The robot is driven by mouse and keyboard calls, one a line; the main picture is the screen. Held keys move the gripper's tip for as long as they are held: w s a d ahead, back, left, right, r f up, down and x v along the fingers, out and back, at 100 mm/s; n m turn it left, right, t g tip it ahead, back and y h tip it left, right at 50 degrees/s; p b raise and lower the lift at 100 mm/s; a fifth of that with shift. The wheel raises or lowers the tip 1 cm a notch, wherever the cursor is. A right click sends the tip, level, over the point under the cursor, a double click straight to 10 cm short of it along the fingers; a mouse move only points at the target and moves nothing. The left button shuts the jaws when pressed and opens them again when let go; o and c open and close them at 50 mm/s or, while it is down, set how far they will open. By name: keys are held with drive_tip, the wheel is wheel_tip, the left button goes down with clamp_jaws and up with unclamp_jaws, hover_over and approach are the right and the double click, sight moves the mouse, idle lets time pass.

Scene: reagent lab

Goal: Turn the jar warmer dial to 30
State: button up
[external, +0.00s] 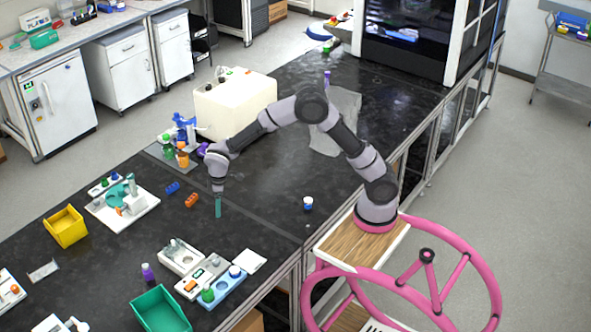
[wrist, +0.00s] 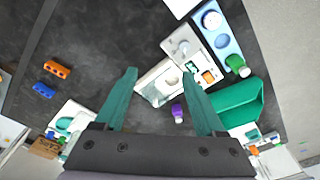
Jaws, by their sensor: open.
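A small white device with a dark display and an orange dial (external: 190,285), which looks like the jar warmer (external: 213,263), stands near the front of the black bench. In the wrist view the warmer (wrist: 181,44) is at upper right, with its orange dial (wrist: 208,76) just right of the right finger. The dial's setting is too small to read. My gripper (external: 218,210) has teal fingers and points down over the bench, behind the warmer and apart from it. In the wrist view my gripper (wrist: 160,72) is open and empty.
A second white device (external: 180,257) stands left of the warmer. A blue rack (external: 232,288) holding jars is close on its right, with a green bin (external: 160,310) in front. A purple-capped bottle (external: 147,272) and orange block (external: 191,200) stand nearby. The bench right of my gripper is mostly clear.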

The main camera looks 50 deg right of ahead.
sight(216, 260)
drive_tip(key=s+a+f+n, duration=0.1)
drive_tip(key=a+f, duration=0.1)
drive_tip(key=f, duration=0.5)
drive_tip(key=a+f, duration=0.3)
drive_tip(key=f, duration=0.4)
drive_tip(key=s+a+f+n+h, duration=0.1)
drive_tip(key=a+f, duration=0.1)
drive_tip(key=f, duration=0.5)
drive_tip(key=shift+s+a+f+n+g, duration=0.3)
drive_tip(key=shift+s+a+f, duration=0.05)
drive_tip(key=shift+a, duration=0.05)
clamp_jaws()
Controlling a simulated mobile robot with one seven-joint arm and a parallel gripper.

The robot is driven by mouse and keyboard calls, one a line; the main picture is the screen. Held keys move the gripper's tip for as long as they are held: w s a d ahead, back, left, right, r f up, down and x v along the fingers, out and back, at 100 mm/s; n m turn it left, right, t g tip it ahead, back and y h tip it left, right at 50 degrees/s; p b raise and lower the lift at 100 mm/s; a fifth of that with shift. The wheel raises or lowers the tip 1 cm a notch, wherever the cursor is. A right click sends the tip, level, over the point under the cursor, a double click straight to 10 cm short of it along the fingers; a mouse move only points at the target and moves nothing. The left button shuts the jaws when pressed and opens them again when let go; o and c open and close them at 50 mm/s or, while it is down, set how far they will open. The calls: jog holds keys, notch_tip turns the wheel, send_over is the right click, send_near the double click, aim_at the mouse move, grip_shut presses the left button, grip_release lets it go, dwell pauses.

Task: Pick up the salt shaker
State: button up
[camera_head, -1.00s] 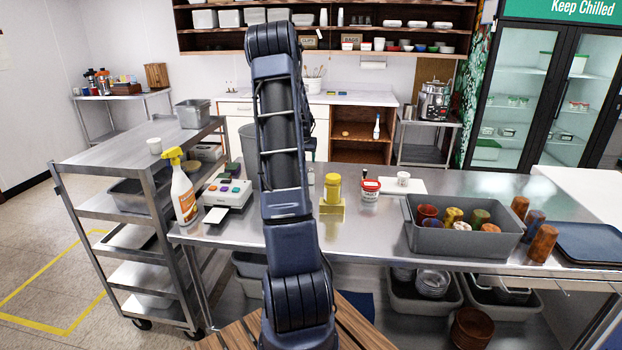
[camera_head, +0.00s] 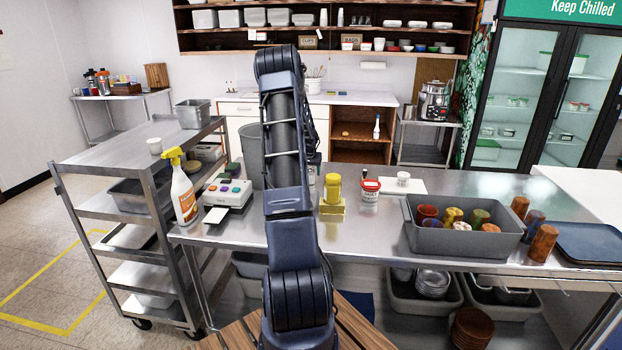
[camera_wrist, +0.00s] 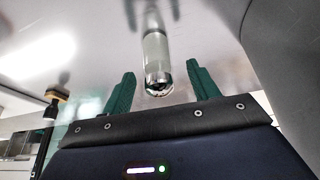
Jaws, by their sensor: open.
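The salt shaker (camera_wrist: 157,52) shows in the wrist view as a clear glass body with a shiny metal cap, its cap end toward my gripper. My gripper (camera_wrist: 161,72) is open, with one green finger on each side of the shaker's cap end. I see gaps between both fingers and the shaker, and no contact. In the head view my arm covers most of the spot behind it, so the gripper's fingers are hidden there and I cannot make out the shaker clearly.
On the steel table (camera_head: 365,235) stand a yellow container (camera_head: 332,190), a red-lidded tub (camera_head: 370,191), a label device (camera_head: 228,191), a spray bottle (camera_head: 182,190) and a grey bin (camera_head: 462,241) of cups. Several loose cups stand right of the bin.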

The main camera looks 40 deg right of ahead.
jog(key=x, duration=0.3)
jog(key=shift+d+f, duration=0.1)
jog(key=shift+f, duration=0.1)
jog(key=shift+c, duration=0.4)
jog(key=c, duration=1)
■ ■ ■ ■ ■
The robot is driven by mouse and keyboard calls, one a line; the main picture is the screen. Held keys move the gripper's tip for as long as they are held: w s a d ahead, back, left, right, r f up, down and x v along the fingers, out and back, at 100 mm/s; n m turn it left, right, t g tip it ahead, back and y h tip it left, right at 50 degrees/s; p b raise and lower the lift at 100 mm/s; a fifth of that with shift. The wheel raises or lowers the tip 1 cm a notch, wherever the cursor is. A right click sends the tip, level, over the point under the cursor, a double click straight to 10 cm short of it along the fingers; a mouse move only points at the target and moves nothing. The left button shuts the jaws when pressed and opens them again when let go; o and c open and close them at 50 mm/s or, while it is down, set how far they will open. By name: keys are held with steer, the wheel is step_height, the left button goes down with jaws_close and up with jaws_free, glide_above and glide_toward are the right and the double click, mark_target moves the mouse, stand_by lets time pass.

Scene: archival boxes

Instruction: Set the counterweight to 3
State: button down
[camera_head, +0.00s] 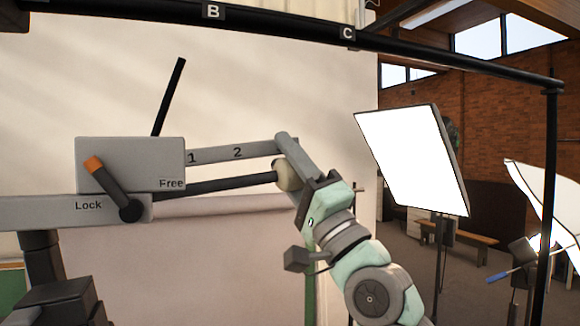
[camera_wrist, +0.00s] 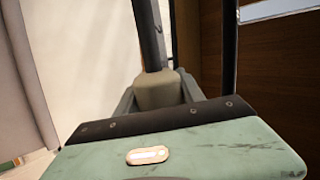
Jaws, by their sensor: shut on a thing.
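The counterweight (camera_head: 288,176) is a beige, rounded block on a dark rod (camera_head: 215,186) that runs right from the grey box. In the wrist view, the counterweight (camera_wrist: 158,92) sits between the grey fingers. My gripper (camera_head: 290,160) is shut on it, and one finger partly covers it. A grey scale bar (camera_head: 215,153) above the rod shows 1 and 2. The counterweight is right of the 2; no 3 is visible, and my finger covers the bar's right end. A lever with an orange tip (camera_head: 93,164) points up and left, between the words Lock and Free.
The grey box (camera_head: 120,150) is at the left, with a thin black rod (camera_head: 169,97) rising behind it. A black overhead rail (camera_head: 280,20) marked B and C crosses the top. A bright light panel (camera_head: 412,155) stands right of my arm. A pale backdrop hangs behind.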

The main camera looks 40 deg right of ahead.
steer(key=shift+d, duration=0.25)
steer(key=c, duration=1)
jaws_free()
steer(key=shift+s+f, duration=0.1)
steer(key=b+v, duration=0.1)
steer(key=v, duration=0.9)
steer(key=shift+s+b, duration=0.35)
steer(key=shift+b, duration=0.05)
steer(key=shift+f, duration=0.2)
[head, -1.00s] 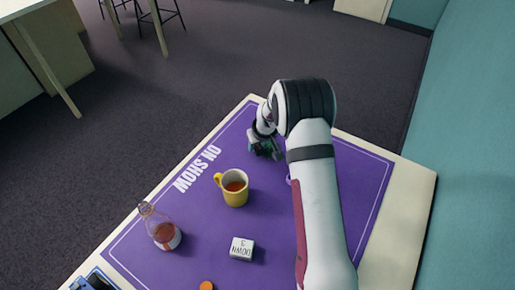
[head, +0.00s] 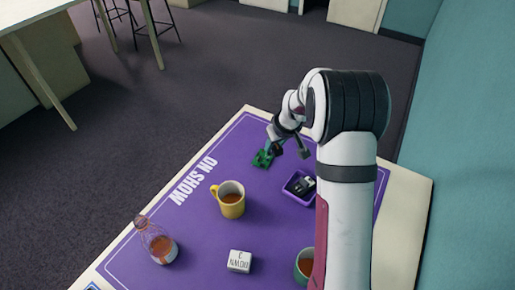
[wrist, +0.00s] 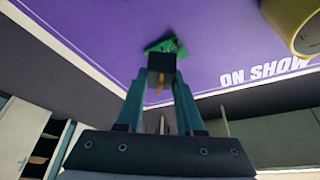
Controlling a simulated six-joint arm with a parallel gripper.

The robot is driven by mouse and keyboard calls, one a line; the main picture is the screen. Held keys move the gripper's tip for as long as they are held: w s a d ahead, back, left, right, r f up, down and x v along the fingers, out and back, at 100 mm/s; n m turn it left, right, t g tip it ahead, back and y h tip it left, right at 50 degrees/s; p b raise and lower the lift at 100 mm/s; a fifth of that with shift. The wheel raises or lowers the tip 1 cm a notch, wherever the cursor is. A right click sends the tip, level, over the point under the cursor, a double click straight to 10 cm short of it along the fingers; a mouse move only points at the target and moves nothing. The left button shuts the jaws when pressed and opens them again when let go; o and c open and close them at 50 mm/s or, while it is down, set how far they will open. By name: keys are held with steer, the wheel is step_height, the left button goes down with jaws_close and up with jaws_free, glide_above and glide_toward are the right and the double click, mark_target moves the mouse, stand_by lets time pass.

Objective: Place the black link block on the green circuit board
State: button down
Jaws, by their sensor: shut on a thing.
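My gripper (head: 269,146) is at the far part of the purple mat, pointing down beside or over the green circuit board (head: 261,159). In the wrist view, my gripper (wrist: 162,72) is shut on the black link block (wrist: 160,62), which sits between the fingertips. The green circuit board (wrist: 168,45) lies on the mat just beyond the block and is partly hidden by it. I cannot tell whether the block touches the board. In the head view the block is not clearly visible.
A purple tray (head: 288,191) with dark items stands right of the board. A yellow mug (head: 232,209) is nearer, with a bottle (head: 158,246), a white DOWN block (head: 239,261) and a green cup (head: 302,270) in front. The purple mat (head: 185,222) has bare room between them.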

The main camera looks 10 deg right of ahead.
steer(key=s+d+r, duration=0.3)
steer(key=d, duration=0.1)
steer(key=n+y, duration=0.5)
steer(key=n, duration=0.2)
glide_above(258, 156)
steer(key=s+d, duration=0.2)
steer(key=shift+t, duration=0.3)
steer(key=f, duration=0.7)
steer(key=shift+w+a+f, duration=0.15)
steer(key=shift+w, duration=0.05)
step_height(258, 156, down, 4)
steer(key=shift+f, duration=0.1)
■ ■ ■ ■ ■
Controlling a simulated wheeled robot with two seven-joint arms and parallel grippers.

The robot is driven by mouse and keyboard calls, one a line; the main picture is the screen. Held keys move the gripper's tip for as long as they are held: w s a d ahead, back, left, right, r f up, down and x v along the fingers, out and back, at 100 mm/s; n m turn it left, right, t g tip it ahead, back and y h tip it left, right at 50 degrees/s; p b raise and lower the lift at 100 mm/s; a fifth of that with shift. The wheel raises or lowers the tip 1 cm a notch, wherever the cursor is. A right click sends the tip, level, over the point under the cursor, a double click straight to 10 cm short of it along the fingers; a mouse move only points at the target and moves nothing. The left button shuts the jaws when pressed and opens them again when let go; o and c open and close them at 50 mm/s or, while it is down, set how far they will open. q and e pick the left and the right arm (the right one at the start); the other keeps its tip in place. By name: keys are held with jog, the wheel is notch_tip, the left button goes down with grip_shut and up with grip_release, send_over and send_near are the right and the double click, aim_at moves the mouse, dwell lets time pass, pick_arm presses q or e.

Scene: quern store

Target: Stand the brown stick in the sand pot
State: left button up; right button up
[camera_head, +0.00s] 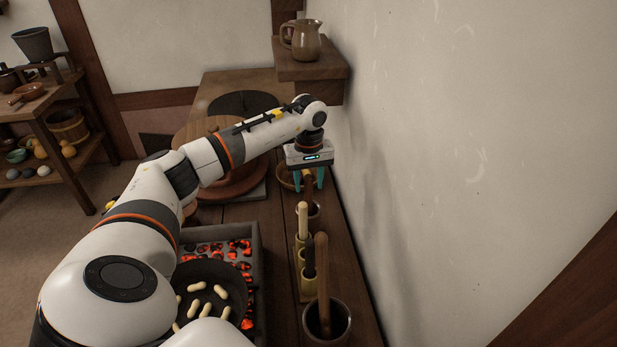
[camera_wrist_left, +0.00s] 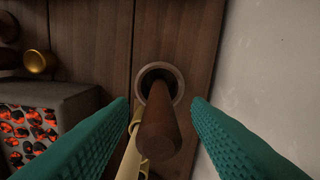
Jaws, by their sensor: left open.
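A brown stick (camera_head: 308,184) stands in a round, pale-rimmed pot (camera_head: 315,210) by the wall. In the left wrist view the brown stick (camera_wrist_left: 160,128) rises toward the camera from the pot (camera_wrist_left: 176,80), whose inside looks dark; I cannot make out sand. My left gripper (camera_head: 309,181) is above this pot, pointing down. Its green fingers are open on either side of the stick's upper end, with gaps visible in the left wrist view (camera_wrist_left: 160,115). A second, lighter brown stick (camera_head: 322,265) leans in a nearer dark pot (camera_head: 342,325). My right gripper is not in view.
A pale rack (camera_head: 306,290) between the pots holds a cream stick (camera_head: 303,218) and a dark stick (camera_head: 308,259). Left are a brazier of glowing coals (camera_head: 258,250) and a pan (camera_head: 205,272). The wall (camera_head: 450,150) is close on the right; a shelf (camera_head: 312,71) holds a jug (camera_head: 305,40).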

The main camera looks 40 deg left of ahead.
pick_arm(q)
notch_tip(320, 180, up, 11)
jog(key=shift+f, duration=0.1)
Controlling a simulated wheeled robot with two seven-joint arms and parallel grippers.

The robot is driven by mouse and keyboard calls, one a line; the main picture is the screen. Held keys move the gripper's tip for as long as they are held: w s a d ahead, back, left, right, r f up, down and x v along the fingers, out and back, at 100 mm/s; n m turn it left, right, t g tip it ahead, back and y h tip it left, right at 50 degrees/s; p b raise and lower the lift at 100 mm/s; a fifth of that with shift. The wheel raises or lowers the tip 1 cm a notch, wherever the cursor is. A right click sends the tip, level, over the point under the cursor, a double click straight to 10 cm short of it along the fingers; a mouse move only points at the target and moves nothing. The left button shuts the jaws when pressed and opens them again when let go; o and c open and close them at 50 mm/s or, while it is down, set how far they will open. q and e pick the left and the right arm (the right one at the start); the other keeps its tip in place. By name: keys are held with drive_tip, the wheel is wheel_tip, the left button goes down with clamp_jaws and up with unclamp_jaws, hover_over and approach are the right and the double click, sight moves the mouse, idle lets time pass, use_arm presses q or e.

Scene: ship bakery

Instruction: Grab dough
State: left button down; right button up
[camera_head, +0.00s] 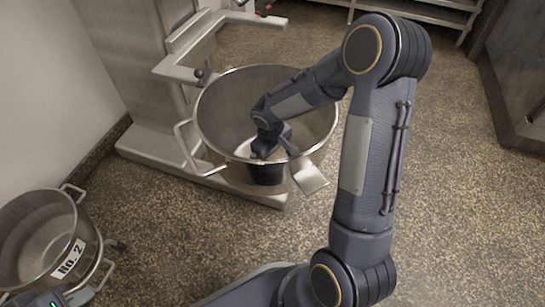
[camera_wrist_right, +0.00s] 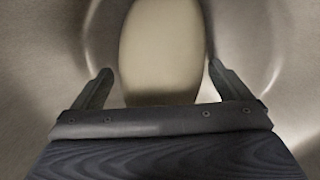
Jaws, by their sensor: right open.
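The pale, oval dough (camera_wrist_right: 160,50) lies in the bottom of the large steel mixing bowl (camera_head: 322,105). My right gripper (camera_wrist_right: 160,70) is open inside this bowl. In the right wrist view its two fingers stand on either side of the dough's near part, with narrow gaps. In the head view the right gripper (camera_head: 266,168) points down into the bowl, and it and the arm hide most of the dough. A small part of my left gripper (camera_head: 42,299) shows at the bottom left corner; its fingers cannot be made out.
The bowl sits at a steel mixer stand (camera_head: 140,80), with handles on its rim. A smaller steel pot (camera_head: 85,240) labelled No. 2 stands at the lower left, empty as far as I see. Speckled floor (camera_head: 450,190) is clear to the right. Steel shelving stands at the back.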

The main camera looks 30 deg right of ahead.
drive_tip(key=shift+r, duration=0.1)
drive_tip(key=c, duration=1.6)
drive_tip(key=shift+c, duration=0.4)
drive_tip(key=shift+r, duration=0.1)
■ ■ ■ ■ ■
- **Problem to work on**
In the listing above, count each line that holds the string "parallel". Give the number only.

- **Output for this exercise**
4